Stolz trohnt sie über dem Dorf: die Pfarrkirche von Schüpfheim. / Bild: Rudolf Trauffer (rtt)
Schüpfheim: Ein Buch von Guido Schumacher dokumentiert die bewegte Geschichte der
Kirchgemeinde, der Kirche und der Geistlichkeit seines Heimatdorfes.
Wussten Sie, dass in alter Zeit fast überall der Pfarrer persönlich für den Unterhalt des Dachs über dem heiligen Chorbezirk verantwortlich war? Dass sich für den Transport der Materialien zum Bau des mächtigen Stolen-Kreuzes oberhalb des Dorfes 168 Mann samt ihrem Pferd freiwillig zur Verfügung stellten?
Dass der Sigrist bis 1920 selber seinen Lohn von Haustür zu Haustür einziehen musste und dabei ermächtigt war, die Leute in Wohlhabende und weniger Bemittelte einzuteilen?
Oder dass beim Verkündigen eines Todesfalls durch das Endzeitläuten auch heute noch zwischen den Geschlechtern unterschieden wird, indem bei einer Frau mit der höchsten, bei einem Mann mit der tiefsten Glocke begonnen wird?
Dies alles – und noch viel mehr – erfährt, wer die Broschüre «Die Kilchhöri zu Schüpffen» des einheimischen Guido Schumacher-Zysset studiert.
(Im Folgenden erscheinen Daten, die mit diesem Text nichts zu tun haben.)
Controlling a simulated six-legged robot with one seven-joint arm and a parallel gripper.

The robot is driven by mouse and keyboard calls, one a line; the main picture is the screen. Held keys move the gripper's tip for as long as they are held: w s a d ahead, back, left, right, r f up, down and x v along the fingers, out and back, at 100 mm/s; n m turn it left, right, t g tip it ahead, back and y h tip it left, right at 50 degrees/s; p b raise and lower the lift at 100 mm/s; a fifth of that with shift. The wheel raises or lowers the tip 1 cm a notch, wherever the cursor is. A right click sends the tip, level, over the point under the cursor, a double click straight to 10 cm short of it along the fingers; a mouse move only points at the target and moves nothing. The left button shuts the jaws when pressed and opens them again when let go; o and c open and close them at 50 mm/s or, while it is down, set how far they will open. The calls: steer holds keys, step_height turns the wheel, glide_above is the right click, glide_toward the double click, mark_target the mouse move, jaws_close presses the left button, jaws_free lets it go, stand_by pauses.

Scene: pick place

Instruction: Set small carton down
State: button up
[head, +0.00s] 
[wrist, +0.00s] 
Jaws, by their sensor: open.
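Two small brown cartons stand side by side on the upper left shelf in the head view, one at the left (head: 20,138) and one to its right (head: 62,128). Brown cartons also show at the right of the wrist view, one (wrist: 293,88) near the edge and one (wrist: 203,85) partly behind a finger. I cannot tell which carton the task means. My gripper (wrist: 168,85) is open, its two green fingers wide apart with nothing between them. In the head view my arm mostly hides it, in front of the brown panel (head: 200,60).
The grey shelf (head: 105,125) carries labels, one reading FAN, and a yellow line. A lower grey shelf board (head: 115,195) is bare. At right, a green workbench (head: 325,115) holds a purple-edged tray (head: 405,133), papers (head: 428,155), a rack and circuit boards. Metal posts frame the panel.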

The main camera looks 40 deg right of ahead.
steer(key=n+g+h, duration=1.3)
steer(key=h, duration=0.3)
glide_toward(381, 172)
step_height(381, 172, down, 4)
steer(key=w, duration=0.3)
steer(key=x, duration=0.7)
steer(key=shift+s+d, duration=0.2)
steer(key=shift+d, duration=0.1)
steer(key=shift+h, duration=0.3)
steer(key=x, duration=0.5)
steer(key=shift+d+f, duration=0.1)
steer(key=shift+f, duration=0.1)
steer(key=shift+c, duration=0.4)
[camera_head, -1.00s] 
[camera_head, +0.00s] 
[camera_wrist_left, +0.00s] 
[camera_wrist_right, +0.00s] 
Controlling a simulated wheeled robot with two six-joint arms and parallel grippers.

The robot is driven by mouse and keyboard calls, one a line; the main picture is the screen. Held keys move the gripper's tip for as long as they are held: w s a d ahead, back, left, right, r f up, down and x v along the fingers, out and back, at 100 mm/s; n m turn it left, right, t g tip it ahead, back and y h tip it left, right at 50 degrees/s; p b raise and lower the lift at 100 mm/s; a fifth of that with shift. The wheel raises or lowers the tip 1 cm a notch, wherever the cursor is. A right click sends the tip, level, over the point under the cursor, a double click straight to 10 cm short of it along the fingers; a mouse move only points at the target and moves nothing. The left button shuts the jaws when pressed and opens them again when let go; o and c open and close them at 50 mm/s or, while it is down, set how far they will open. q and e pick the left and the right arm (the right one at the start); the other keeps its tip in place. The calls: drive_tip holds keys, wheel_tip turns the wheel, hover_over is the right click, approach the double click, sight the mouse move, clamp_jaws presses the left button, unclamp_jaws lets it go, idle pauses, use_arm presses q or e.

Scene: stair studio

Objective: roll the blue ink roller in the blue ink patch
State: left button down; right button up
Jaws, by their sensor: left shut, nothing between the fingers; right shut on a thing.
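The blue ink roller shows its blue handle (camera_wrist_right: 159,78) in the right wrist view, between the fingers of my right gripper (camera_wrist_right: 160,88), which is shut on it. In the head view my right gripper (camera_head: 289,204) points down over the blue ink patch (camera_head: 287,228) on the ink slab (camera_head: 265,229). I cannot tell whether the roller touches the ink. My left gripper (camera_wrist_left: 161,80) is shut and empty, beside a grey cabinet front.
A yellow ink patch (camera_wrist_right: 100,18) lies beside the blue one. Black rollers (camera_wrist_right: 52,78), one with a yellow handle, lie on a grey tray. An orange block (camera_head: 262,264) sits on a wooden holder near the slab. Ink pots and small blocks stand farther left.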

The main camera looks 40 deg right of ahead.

Er fasst darin die in vielen Arbeiten verstreuten Forschungsergebnisse über die Kirchgemeinde Schüpfheim und andere bewegende Ereignisse aus der Geschichte des Entlebuchs von der frühesten Besiedlung um 800 bis ins 20. Jahrhundert zusammen.
«Schärmearbeit» eines historischen Laien
«Ich bin kein Historiker, aber die Geschichte des Entlebuchs, insbesondere von Schüpfheim, hat mich seit meiner Schulzeit fasziniert», erzählt Schumacher. «Als Sekundarschüler bin ich klopfenden Herzens vor der Tür von Alt-Regierungsrat Emil Emmenegger gestanden, um ihn um Material zu bitten für eine Projektarbeit über den Dorfbrand von 1829. Nach intensiven Berufs- und Familienjahren fand ich nach meiner Pensionierung endlich Zeit, meine stets gewachsene historische Neugier zu befriedigen.» So habe er in den letzten zwei Jahren, sozusagen als «Winter- und Schärmearbeit», aus der historischen Literatur über das Entlebuch, aus Büchern, aus den Blättern für Heimatkunde und aus Originaldokumenten in den verschiedenen Archiven alle Angaben herausgesucht, die irgendwie mit Kirche, Geistlichkeit, Kaplanei oder Sigristwesen des Dorfes Schüpfheim zusammenhängen, und habe sie chronologisch geordnet. «Manch anderes, das nur am Rand mit dem Thema zu tun hat, ist natürlich mit eingeflossen: die Landsgemeinde, das alte Landrecht, der Dorfbrand und vieles weitere», erklärt Guido Schumacher.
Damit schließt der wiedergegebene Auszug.